The Overlook version, however, has a few small flaws. The translation can sometimes be rough, although it is generally very fine. Neugroschel, the translator, leaves some words untranslated and makes some uncharacteristic translation errors. A "Rittmeister" was a captain in the Austro-Hungarian calvary, which few people would know. His soldiers play a card game called "tarot." This is not correct. As most readers know, tarot cards are a fortune-telling device. "Tarok" (with a "k") was the most popular card game among the Austrian elite in the 19th century. The editors also mislabeled the title of the cover photo, leaving out the "Franz" in "Franz Joseph I."

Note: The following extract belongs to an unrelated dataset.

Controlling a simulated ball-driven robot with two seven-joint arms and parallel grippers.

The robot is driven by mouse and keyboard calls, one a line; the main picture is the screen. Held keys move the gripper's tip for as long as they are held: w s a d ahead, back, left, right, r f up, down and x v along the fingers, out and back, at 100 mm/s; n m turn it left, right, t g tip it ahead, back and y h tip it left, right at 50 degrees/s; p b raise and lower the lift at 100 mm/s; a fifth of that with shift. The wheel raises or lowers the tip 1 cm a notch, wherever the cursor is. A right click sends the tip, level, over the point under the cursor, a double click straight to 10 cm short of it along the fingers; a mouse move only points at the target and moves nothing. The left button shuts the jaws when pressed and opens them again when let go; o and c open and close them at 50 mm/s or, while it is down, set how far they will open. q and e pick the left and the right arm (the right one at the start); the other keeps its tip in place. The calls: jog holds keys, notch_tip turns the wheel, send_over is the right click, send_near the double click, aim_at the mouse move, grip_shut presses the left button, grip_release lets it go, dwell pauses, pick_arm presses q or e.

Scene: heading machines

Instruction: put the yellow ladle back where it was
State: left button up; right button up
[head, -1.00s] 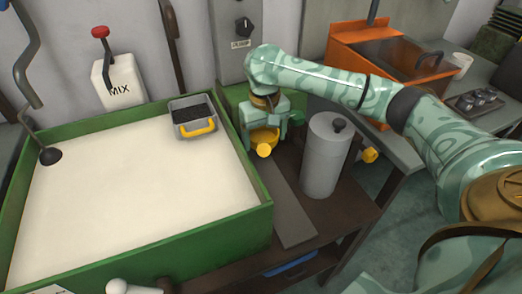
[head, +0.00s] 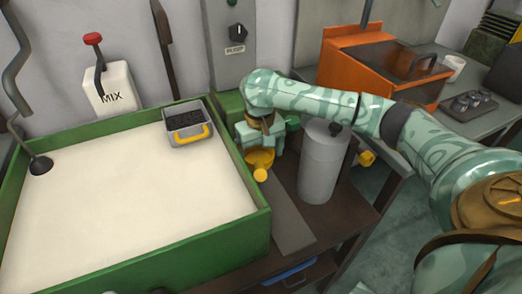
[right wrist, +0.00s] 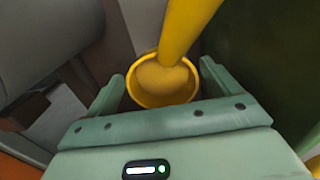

Moreover, the introduction by Nadine Gordimer can be a distraction. Ms. Gordimer may be a Nobel Prize winner, but she is not a scholar of pre-World War I Austria or of Austrian literature. Her introduction is merely one writer's musings on another writer. It might enhance one's understanding if one has never heard of Roth before. For those who do know him, it says nothing new. She even writes, "I am glad that, instead, I know him in the only way writers themselves know to be valid for an understanding of their work: through the work themselves." Is she speaking for herself or for all writers everywhere? Is she dismissing the entire fields of literary criticism and biography? Some of what she writes is interesting, but I am left to wonder why the introduction is there other than to boost the book's credentials. (i.e. This book is "approved" by a famous present-day author. After all, she and J. M. Coetzee, both South African Nobel Prize winners, are quoted on the back of the book, giving their stamp of approval.) A more fitting introduction would have enhanced this edition.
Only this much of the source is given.